A military leader from Papua New Guinea will become the second-in-command of one of Australia’s combat brigades in a historic move designed to shore up military ties between the two nations.
It is the first time a foreign military officer has been appointed to such a senior role in the history of the Australian Army.
Lieutenant Colonel Boniface Aruma from the PNG Defence Force (PNGDF) will become deputy commander of 3rd Brigade in Townsville, Australia’s largest garrison city, from next year.
“For us back home, it’s a big deal … this is really a giant leap for us as an organisation,” Lieutenant Colonel Aruma said.
“t’s the most senior appointment that we have ever exported overseas.”
Lieutenant Colonel Aruma has served in PNG’s army for 27 years.
He studied in Australia, earning two master’s degrees in international relations and defence studies from Deakin and Australian National University.
He said the defence capabilities of both nations were set to benefit from his involvement in the high command at the Australian brigade.
“You now have someone from the Pacific region who sits here, who has a little bit more understanding of how the dynamics work back home,” Lieutenant Colonel Aruma said.
“We share the same values and the same idea and what we want our region to be like – safe, secure and stable”
The outgoing deputy commander of 3rd Brigade, Lieutenant Colonel Ken Golder, said Chief of the Australian Defence Force Angus Campbell approached his PNG counterpart Mark Goina last year to discuss the possibility of a military embed.
While troops from 3rd Brigade have long been involved in training exchanges with PNG, Lieutenant Colonel Golder said the appointment would foster a “tangible, person-to-person” relationship inside the headquarters.
“It was mutually agreeable and in fact, strengthened what we’ve been doing,” he said.
Lieutenant Colonel Aruma recently travelled to Canberra to complete ADF training to deepen his understanding of the local position.
“He’ll be intimately involved with the support and mentoring of the commanding officers of this brigade,” Lieutenant Colonel Golder said.
“He’s going to be influential in maintaining and strengthening the relationship not only with the PNGDF [Papua New Guinea Defence Force] but the Townsville community.”
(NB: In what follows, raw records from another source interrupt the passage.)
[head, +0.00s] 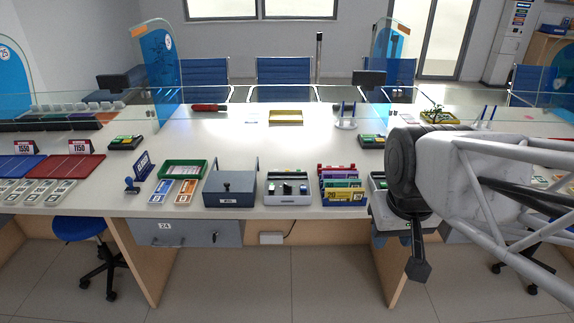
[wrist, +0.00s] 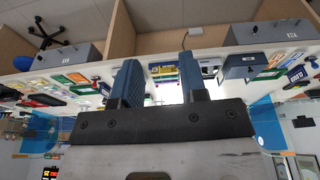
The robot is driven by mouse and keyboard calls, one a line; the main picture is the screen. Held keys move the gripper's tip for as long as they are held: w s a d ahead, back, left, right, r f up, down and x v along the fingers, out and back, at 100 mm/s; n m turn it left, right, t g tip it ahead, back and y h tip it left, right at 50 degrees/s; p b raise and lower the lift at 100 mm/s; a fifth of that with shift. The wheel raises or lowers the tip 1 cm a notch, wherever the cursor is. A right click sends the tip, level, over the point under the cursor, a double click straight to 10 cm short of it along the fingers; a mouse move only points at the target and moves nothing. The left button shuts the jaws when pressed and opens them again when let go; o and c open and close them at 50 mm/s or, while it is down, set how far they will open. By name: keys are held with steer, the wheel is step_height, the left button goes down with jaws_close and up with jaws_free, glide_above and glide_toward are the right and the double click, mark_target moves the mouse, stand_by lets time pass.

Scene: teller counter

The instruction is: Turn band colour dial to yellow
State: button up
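No band colour dial can be made out for certain in either view. A small white machine (head: 288,188) with dark and green parts on top stands on the counter, between a grey box and the colour folders; its details are too small to read. It also shows upside down in the wrist view (wrist: 210,68), beyond the right finger. My gripper (head: 419,266) hangs at the counter's front edge, right of the folders and apart from the machine. In the wrist view my gripper (wrist: 158,75) has its two blue fingers apart, with nothing held between them.
The counter (head: 250,140) holds a grey box (head: 231,188) and a green tray (head: 184,169) left of the machine, and colour folders (head: 342,187) right of it. A glass screen (head: 270,103) runs along behind. My arm hides the counter's right part. The middle counter is clear.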

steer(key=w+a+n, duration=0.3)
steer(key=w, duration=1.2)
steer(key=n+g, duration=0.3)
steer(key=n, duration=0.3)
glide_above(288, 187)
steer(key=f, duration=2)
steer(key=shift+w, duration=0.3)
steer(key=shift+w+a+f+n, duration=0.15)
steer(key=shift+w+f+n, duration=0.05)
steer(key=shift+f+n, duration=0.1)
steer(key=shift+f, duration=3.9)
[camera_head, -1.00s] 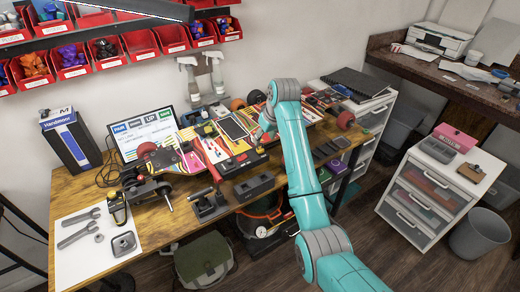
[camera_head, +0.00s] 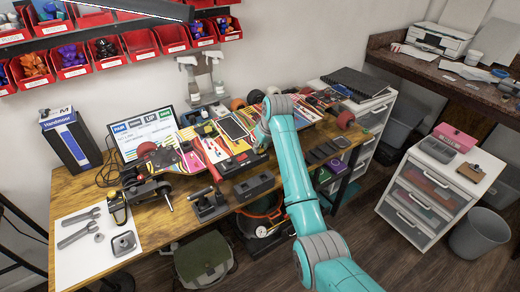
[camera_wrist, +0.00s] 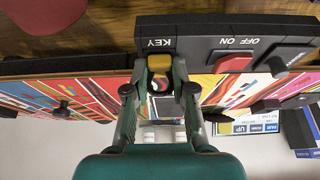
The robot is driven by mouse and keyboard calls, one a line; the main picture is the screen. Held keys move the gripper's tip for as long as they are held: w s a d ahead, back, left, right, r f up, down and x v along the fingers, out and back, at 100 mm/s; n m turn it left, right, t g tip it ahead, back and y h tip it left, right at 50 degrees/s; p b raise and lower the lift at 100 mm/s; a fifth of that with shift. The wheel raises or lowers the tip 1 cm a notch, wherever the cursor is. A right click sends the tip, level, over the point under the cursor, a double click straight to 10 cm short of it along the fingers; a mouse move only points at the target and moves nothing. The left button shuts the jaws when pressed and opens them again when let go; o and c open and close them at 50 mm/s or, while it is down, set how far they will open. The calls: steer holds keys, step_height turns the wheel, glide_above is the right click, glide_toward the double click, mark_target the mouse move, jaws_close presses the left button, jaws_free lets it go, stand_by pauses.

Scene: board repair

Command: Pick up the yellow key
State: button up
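The yellow key (camera_wrist: 159,63) shows in the wrist view as a small yellow block at the slot marked KEY on a dark control box (camera_wrist: 205,45). My gripper (camera_wrist: 159,88) is open, with one finger on each side of the key's line and gaps between the fingers and the key. The key appears just beyond or between the fingertips; exact depth is unclear. In the head view the dark box (camera_head: 240,163) lies on the bench beside the colourful board, and my arm hides most of my gripper. I cannot make out the key there.
A red switch (camera_wrist: 230,61) marked ON and OFF sits on the box, right of the key. The colourful board (camera_head: 235,127) lies close by on the wooden bench (camera_head: 150,232). Black holders (camera_head: 254,186) stand at the bench's front edge.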

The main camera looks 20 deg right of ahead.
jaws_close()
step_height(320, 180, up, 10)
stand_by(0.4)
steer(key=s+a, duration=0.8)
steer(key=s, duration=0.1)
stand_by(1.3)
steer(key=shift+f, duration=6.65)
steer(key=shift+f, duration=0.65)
Lieutenant Colonel Aruma said he hoped the move would pave the way for more Pacific Islands to strengthen their own defence with ADF support.
“This is one of the ways we can empower those smaller nations,2 he said.
“The PNGDF wants to be a credible partner in the region and I think this is the best way.2
Defence analyst John Coyne from the Australian Strategic Policy Institute said a foreign appointment to the role of deputy commander had been done before between allied partners.
Australian Major General Chris Smith is currently serving as the Deputy Commanding General for the U.S Army Pacific based in Hawaii, and senior Australian officers have been deputised under US commanders in wartime operations in the Middle East.
“We’ve never seen this with our Pacific family and our Pacific neighbours,” said Coyne, head of the Northern Australian Strategic Pacific Policy Centre.
“We’re going to get a greater appreciation of how the PNGDF undertake strategic planning, operational activities, and tactical activities.
“It sends a message of equalness in the relationship — not of any sort of paternalistic approach.”
This month, Townsville’s 3rd Combat Engineer Regiment completed a six-week deployment to upgrade Lombrum Naval Base and school classrooms on Manus Island on PNG’s northern reaches.
Coyne said the latest appointment signalled a cultural “reset2 in the ADF’s ongoing commitment to the region.
“Unfortunately, fighting two decades of wars against terrorism has meant that we’ve had a very big focus within the Middle East and in countries like Afghanistan and Iraq,” Coyne said.
“That has often come at the cost of our near neighbour relationships.”
It comes as Australia and PNG continue to hash out the details of a proposed bilateral security agreement that was meant to be finalised earlier this year but has hit several road bumps. PNG has already signed a defence deal with the U.S but is also being courted by the leaders of several other countries wanting similar pacts.